I've said before that the problem with 3D has been that filmmakers continue to make films the way they do in 2D -- that if there's a validity in the 3D medium, it will require the development of a different cinematic grammar. (If I may toot my own horn, I had a suspicion it would involve longer shots, since the refocusing of eyes and brain between cuts is much of what makes 3D distracting, and I noticed the longer shots in BEOWULF were more successful; but I'd certainly never have dared to think of anything on the order of GRAVITY.) If 3D filmmaking does indeed develop into its own language, GRAVITY may not turn out to speak it fluently, but it's at least the Rosetta stone.
I'll join the tooting my own horn segment by point out that I've been arguing for a while that one of the best ways to imagine "learning" how to do a 3D movie (and particuarly HFR-3D, such as the Hobbit) would be to go back and revisit early filmmaking -- because they are shot more like theater plays. They were done this way more because of technological limitation, but the evolution of editing and camera movements were born from new tech allowing filmmaking to grow from within that 2D medium. Since 3D creates a whole new dynamic, you have to go back to the beginning and start that evolution all over again.

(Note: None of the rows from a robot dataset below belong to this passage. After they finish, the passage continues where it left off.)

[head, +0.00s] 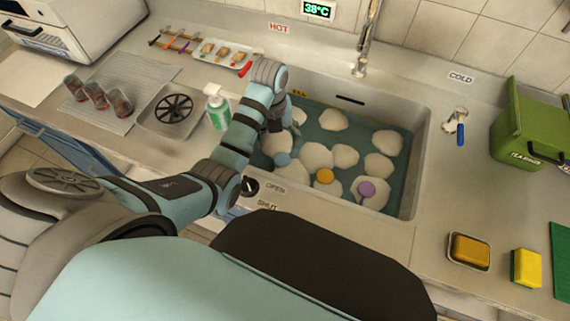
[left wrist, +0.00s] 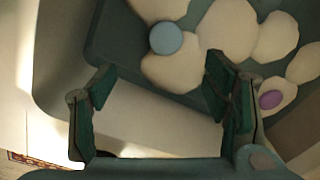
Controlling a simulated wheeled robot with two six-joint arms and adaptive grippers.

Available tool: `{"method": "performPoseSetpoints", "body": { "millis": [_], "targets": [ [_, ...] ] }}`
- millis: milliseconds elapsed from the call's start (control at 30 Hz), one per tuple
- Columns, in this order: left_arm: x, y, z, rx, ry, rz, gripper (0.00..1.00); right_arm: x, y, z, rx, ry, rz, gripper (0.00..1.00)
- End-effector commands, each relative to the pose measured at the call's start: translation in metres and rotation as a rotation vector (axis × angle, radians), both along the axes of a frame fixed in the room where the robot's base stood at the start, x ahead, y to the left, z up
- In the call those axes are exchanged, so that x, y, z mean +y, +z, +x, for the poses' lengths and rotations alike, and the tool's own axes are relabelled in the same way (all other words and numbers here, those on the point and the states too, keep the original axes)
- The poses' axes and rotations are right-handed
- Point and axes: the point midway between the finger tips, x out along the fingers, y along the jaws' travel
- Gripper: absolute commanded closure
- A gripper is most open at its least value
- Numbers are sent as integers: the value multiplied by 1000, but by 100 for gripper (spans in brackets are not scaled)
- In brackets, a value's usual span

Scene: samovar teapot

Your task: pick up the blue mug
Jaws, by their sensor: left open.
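A round light-blue top (head: 282,159), likely the blue mug, shows among white foam mounds in the sink's water. Its lower part is hidden by foam and water. In the left wrist view the blue top (left wrist: 166,38) lies beyond the fingertips, roughly in line with the gap between them. My left gripper (left wrist: 158,80) is open and empty, its two dark green fingers spread apart. In the head view the wrist hangs over the left side of the sink, and the fingers are mostly hidden. My right gripper is in neither view.
An orange round top (head: 325,176) and a purple one (head: 366,188) are also in the foam. The sink's rim (head: 422,150) surrounds them. A green soap bottle (head: 217,108) stands left of the sink, a faucet (head: 366,40) behind. A green tea bin (head: 530,130) is at right.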

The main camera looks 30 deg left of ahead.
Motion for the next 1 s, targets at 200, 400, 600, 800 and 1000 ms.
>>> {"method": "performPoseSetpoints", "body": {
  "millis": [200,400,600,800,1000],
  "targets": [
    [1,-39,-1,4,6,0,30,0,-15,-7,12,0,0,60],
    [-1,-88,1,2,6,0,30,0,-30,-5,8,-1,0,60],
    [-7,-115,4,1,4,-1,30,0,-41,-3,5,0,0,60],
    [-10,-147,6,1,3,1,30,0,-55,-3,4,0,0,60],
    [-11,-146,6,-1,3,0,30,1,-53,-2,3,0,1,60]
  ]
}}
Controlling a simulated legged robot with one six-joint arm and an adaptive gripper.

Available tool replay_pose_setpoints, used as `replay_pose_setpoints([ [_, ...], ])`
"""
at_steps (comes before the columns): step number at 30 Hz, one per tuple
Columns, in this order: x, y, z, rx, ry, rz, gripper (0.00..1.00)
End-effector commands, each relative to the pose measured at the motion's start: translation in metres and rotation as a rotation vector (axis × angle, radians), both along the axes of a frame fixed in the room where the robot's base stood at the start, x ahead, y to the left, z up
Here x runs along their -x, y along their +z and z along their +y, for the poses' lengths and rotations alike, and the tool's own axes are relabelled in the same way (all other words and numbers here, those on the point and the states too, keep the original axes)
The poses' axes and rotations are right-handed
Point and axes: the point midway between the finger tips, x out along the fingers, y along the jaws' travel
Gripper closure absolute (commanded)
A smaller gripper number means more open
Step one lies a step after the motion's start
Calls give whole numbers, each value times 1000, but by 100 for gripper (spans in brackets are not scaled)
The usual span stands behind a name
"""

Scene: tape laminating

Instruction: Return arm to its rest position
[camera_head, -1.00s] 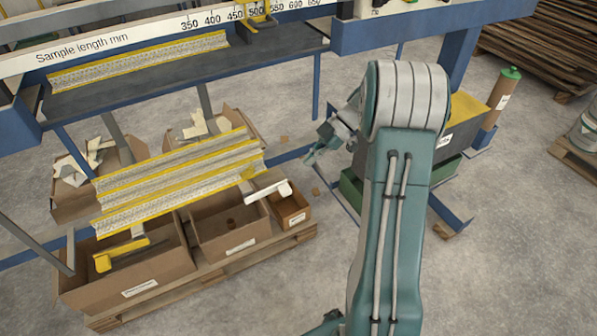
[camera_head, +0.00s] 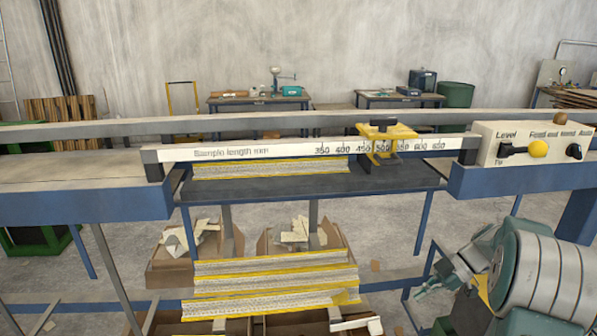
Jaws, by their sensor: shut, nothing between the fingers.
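My arm shows at the lower right, with its rounded, banded joint nearest the camera. My gripper (camera_head: 437,279) extends left from it, shut and empty. It hangs in front of the bench's lower frame, to the right of the stacked strips and apart from them. A yellow-edged strip (camera_head: 270,168) lies on the dark bench shelf (camera_head: 400,178) below the white sample length scale (camera_head: 250,152). Several similar strips (camera_head: 275,282) lie lower down, over cardboard boxes. The rest of my arm is cut off by the picture's edge.
A yellow slider (camera_head: 388,138) sits on the scale near 500. A control box (camera_head: 535,145) with a yellow knob stands at the right. Cardboard boxes (camera_head: 168,270) with scraps stand under the bench. Work tables (camera_head: 258,99) stand by the back wall.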

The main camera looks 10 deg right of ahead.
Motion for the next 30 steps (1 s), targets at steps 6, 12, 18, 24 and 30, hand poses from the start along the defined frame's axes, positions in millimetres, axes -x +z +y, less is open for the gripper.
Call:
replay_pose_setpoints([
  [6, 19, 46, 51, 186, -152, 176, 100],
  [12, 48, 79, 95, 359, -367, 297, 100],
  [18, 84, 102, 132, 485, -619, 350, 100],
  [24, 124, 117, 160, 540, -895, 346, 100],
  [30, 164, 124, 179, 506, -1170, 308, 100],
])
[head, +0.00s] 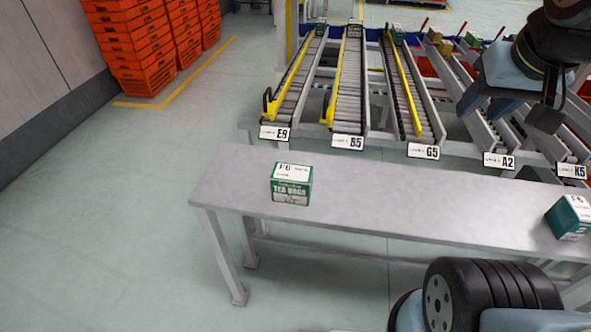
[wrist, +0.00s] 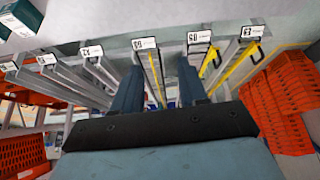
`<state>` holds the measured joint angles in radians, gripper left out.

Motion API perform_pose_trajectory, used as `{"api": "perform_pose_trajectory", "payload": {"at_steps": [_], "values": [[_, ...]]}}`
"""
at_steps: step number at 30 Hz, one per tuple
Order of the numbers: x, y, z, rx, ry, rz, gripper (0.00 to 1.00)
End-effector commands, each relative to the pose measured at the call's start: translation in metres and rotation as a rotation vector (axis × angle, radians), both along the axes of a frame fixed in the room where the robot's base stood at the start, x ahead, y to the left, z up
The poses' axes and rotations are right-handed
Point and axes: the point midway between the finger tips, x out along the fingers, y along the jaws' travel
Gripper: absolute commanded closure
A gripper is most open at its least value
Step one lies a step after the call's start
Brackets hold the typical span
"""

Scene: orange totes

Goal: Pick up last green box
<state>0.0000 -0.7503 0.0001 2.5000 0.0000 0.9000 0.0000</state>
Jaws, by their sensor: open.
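A green and white tea-bag box (head: 291,185) stands on the grey table, left of its middle, its white label up. A second green box (head: 571,218) with a white label is at the table's right end, partly cut by the picture edge. A green box (wrist: 22,17) also shows at the top left of the wrist view, cut by the edge; it appears to be the right-hand one. My gripper (wrist: 160,64) is open, with nothing between its two fingers. It is away from both boxes. In the head view my arm is at the upper right, above the chutes.
The grey table (head: 400,200) is bare between the boxes. Behind it are roller chutes with labels such as E9 (head: 275,132) and G5 (head: 422,151), some with green boxes at their far ends. Orange totes (head: 135,50) are stacked at the back left. Floor at left is clear.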

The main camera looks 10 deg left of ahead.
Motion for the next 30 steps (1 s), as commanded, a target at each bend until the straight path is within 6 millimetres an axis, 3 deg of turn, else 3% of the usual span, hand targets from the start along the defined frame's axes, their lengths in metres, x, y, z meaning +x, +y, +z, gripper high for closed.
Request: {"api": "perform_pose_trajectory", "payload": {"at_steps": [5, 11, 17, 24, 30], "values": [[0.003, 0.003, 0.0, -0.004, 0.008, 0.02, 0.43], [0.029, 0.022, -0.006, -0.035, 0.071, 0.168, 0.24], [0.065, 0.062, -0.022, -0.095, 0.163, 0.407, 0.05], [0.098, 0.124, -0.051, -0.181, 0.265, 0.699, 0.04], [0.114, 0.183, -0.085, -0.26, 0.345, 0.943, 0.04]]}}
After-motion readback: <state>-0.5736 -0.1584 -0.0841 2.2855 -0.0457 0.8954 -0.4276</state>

Not to go all film-school junkie on it, but if you go back and watch Citizen Kane -- with it's amazing blocking, slower pacing, and limited camera movements -- you could easily see that film's style being even more pronounced and impactful if it were done in 3D, HFR, or HFR3D. Same goes for a lot of Hitchcock, such as Rear Window or Vertigo. It's easy to imagine those films working very well in 3D. Plus, with 3D's ability to emphasize scale (did you notice how much larger the dinos seemed in Jurassic Park 3D?), imagine something like Metropolis in 3D. The ability to show relative size in 2D is always a bit skewed, where 3D allows the viewer to see the subject really "in" the environment in a better way -- part of why the real scale of space was even more vast in Gravity.
Of course you won't go back and shoot a film exactly like you would have had to in the 40's or 50's -- but they seem like better starting points when thinking about the fundamental design of film than something shot in more modern times.

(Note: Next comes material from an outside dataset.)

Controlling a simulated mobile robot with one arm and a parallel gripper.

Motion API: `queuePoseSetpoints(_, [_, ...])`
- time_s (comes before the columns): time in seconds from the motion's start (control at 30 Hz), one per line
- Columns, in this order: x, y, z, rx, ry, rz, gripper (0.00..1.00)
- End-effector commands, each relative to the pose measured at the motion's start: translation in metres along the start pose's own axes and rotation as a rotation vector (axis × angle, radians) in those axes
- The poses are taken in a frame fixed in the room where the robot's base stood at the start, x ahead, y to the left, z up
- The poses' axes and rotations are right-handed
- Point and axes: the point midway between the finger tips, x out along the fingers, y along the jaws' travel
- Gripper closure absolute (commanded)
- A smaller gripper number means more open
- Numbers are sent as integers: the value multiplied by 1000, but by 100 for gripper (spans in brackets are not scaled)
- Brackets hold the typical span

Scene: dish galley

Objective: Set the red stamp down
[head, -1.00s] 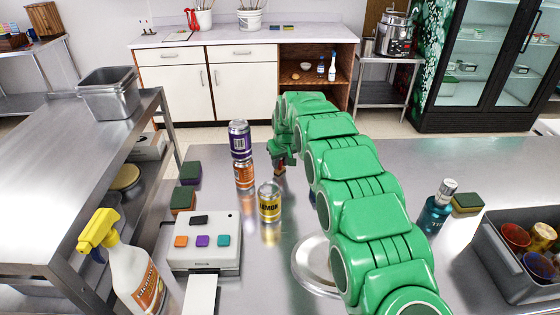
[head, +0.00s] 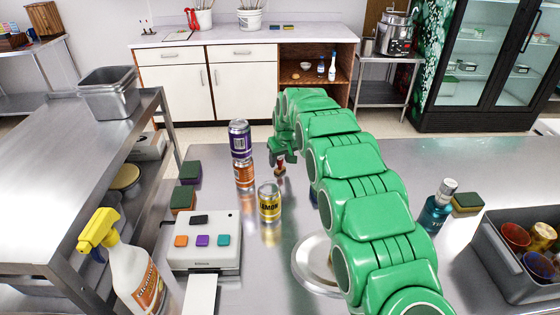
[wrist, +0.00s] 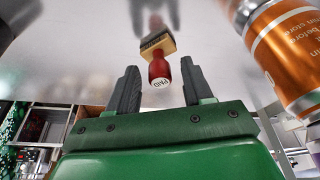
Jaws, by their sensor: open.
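The red stamp (head: 281,167) stands upright on the steel counter (head: 330,185), behind and right of the cans. In the wrist view the red stamp (wrist: 159,69) shows a red handle with a pale marked end towards my gripper, and a wooden base with a dark underside at the counter. My gripper (wrist: 161,84) is open, its two dark fingers apart with clear gaps on either side of the handle. In the head view my gripper (head: 282,157) is small and just above the stamp, partly hiding it.
A purple can (head: 240,138) sits on an orange can (head: 245,175), close to the left of the stamp. The orange can (wrist: 285,60) looms at the wrist view's right. A yellow lemon can (head: 269,203) stands nearer. Sponges (head: 190,172) lie left; a blue bottle (head: 436,210) stands right.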

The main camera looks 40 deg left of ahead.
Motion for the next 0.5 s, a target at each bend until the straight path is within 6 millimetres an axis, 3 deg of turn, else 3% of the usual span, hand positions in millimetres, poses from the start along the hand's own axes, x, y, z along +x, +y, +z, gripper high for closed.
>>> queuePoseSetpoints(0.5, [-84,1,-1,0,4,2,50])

Technically you could go back even further, looking at films like Metropolis and branching out from there...but I think the first few decades of film making was more about figuring out how to tell a story with moving pictures than it was about the actual art of "film making".

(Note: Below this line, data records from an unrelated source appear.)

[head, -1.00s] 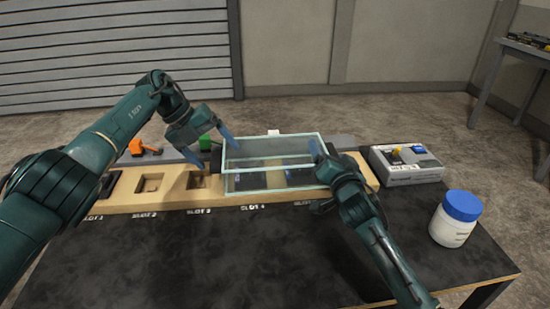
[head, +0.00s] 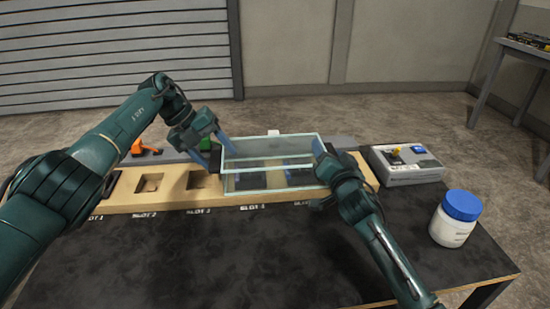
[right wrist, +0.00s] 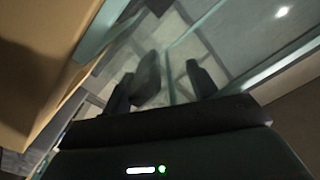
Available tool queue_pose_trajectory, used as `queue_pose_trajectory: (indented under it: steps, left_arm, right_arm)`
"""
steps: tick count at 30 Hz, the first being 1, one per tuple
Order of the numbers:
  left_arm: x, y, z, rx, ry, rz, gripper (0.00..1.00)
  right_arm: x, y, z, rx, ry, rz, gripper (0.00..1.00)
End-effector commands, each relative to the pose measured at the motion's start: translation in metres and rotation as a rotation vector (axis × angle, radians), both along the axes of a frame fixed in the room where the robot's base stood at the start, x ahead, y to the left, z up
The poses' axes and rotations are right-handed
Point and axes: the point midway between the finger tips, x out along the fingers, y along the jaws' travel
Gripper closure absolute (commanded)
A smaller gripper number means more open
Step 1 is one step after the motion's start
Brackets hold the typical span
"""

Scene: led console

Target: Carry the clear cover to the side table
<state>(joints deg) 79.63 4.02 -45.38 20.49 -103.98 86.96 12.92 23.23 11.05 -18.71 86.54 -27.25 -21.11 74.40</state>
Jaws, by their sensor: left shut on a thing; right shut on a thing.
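The clear cover (head: 265,170), a glass box with pale green edges, sits over the right part of the wooden slot console (head: 125,206). My left gripper (head: 222,151) is shut on the cover's left wall. My right gripper (head: 322,158) is shut on its right wall. In the right wrist view the cover's glass (right wrist: 235,40) runs between the dark fingers of my right gripper (right wrist: 172,88). A grey table (head: 524,47) stands far off at the upper right; I cannot tell for certain that it is the side table.
The console stands on a black workbench (head: 240,260). A grey control box (head: 408,174) with yellow and blue parts is right of the cover, and a white jar with a blue lid (head: 457,220) is nearer. Orange (head: 142,147) and green (head: 207,143) parts lie behind the slots. Bare floor separates the tables.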

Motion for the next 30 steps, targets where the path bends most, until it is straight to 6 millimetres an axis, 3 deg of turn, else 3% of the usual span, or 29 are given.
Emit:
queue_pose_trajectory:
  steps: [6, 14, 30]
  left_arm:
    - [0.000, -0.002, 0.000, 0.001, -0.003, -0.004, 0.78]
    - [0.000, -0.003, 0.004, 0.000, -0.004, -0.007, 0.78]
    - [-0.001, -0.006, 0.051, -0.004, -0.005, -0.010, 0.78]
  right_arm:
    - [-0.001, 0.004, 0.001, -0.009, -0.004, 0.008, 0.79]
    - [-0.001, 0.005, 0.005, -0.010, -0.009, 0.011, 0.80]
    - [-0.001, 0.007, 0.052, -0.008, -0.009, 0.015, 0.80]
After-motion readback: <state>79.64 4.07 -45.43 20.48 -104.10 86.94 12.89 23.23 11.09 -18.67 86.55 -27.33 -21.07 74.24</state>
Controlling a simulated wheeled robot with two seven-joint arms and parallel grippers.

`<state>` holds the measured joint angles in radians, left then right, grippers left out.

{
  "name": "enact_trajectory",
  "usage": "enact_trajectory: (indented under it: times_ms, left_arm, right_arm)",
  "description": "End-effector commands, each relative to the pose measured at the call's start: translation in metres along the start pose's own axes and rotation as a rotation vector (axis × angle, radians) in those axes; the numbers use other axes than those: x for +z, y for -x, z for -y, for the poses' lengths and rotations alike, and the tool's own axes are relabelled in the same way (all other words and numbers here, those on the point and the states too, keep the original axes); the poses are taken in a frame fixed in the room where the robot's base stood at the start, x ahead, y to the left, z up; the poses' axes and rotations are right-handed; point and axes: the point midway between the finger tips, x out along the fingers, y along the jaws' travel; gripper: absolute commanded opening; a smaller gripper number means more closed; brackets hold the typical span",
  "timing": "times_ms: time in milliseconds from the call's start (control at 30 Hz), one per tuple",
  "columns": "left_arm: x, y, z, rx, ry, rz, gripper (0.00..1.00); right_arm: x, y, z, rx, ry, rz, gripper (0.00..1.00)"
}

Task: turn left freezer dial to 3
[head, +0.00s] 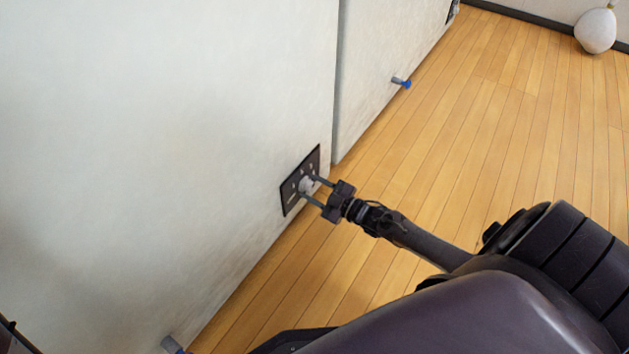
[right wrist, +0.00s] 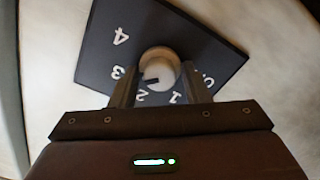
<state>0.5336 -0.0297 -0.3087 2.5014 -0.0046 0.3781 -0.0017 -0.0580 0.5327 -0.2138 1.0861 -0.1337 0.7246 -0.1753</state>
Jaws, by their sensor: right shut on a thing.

That said, I would actually love it if someone went aaaalllll the way back to scratch. Take and 'on location' set, and just do an entire play in 3D (or HFR3D) allowing the camera to linger around the set during the performance. Cuts would be limited to scene changes. Try to really capture the live, almost voyeuristic, aspect of a theater piece on film...which usually requires all sorts of tricks to convey in a 2D film.
It would require immense planning (blocking, lighting, etc.) and I'm not really sure how the final result would be...but it could be a very interesting experiment.